Dec 18, 2012 10:05 PM GMT
Wrote this today while thinking about my shopping experience on Saturday. Have you had similar experiences where you just needed to have something and went out of your way to get it? Enjoy!
"I Bought a Lava Lamp" by Victor
For some odd reason I felt I just had to have one. I had seen them at Walmart a few times, but the colors didn't quite match my decor. Who really wants a fuchsia lamp with purple water and yellow wax? I'm not a teenager. What I really wanted was orange lava with a black base. Something to give off that soothing amber glow and allow my mind to meander in the late night before bedtime. Pretty basic.
Well, I searched all over: Craigslist, eBay, Amazon, then drove from store to store. Walmart, Target, K-mart, Bed, Bath and Beyond, all of them carried the same line of oddly-colored lamps. Of course, I saved Spencer's Gifts, the bearer of all things retro, for last.
And there it was.
Smack dab in the middle of ten other lamps, all fully heated up and bobbing gobs of lava, was exactly the lamp I had in mind. The price of all lamps, from the shorter 14" to the larger 16.3" lamp was $19.99. All on clearance. Did I want to spend that much money? Probably.
I searched through all of the cylindrical boxes used to house the lamps below the display, nearly two dozen of them, turning them around to see what style lamp was inside. Green goop and black base. No. Yellow goop and silver base. No. Black goop in clear water (The Dark Knight model). No. There were no new orange goop with black base models left.
So I asked the store manager if I could have the floor model. She said "yes," and I'd get a 20% discount, making it a $16 purchase. Boy was I happy. The only problem was I needed to wait for the lamp to cool down before taking it home. What I learned from reading online in my search is that you never want to move a heated-up lava lamp. Not only because it's hot and can burn you, but because it can cause it to permanently cloud if the uncooled goop mixes with the liquid.
Do you know how long it takes a lava lamp to cool? Try about 1.5 hours. That's how long I waited in the mall, walking aimlessly from store to store to pass time. I even sampled crackers and dip at the Hickory Farms display. I can't tell you how many 2013 calendars I looked at: dogs, cats, dogs, cats, teenage idols, and Painter of Light Kinkade's. At one point I was about to duck into Radio Shack when I saw an old roommate I had two years ago looking at the cell phone accessories.
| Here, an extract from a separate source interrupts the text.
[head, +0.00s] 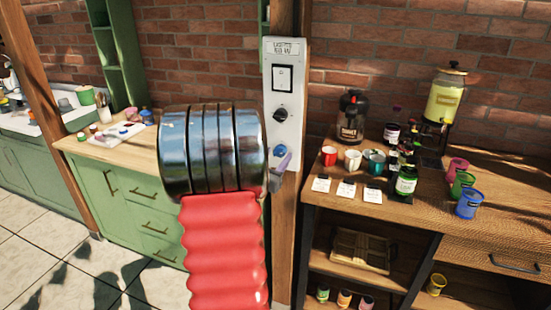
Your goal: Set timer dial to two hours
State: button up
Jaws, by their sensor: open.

He was the one I had to put a sheriff's notice on his bedroom door to make sure he left for not paying rent. I quickly turned my head and shuffled down the corridor to Target.
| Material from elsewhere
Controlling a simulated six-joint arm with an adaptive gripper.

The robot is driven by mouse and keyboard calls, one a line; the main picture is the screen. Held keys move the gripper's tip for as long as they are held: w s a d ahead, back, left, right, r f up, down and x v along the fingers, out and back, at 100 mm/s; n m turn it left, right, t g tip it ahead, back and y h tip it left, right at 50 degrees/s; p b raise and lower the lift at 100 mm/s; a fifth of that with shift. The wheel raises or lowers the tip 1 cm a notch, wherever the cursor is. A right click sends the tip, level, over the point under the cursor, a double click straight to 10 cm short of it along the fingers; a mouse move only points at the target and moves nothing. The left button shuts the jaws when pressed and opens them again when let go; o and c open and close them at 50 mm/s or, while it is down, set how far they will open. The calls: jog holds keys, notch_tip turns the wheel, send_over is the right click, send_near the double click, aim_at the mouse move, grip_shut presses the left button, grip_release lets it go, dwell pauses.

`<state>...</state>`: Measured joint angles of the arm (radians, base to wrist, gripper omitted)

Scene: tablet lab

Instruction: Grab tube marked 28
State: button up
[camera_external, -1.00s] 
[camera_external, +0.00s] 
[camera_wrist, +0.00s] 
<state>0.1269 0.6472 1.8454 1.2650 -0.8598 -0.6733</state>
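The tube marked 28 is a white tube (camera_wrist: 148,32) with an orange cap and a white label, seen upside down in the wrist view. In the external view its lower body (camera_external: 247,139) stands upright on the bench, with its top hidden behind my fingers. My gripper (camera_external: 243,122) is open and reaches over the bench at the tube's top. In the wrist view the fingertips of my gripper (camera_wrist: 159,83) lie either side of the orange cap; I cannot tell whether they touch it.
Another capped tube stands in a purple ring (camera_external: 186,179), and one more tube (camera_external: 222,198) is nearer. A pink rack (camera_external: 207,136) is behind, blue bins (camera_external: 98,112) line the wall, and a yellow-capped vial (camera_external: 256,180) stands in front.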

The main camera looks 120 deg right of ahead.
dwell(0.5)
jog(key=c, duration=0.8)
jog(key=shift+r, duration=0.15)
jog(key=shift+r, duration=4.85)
All this time I tried to talk myself out of the purchase. What is wrong with you? Get over it. You could walk away right now and no harm is done. Surely if you don't come back they will just power the light back on so it can entertain the whims of the next '70s-longing customer. But $16, discounted, and all that time to find the one I wanted. Plus I had a coupon in my car for 10 Free Wings at a local steakhouse given to me by a friend who had won a year's supply of them. So dinner was covered. Just buy it. DO it. DO IT! I obeyed my inner voice, which said in the end, "Just get it and be happy."
Finally, the lamp cooled enough for me to be fairly confident it would not mix if I moved it, though I was still unsure. The woman packed it up, rang me out, and there I went on my merry way...dodging hoards of kids running to get in line to sit on Santa's lap while I balanced a warm, glass vessel full of god knows what inside. Then I reached the parking lot and couldn't find my car.
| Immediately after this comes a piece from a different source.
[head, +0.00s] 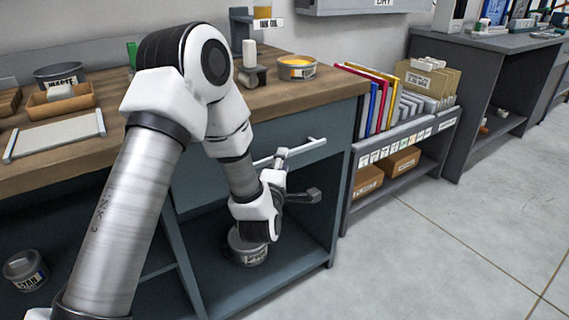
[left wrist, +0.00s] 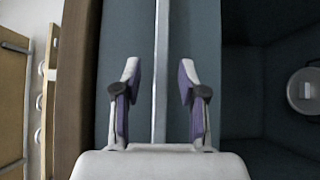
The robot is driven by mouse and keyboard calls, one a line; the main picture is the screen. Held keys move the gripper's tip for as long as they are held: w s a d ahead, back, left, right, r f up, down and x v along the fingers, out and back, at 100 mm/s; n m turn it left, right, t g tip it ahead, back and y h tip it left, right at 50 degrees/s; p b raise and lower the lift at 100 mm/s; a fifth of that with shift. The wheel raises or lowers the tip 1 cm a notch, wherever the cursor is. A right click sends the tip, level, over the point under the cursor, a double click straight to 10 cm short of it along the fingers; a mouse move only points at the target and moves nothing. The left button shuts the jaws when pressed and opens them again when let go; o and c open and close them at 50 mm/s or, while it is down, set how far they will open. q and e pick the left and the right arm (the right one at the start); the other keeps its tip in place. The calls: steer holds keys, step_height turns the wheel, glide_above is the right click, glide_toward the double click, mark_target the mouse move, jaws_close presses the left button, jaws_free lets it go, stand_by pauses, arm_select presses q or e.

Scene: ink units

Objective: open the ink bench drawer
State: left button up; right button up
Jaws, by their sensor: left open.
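The ink bench (head: 330,88) has a wooden top and a blue-grey body. Its drawer front (head: 333,128) sits just under the top and looks flush with the bench. A pale bar handle (head: 312,145) runs across the drawer front; my arm hides part of it. My left gripper (head: 298,174) is open in front of the handle. In the left wrist view the handle (left wrist: 161,50) runs between the two spread fingers of the left gripper (left wrist: 160,78), with a gap on each side. Whether the fingers reach around it in depth is unclear. My right gripper is not in view.
Below the drawer is an open compartment with a grey tin (head: 247,248). The bench top holds an orange ink tin (head: 297,66), a waste tin (head: 60,75) and a wooden tray (head: 60,102). A shelf with folders (head: 375,98) stands to the right. The floor (head: 440,235) is clear.

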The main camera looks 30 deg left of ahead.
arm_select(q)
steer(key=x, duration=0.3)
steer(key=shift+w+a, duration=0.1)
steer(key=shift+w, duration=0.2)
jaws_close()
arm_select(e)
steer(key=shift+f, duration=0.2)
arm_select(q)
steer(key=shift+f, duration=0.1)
So there I was, walking hopelessly up and down the mega lot in front of a mega Walmart attached to a mega mall. I was almost certain I had parked in the aisle inline with the letters WAL, but that didn't seem to be the case. I tried to calculate just how much the inside of the lamp would be moving around based on my stride. Was it swishing around like water going down a toilet, or was I keeping it steady? What would it look like once I got home? Why did I buy this anyway?
Ten minutes later I spotted my car three aisles over from where I thought it should be, and drove to pick up my wings. Once home, I waited for the lamp to reach room temperature, made adjustments to a book shelf so it would fit, and powered it up. Two hours later (it takes that long for it to go to town with the gobs), I sat in my living room and enjoyed the view. It was everything I thought it would be. Like a God, the Lava God, emanating and talking to me in ways that mere silence can not.
My name is Victor, I'm 49, and I bought a lava lamp.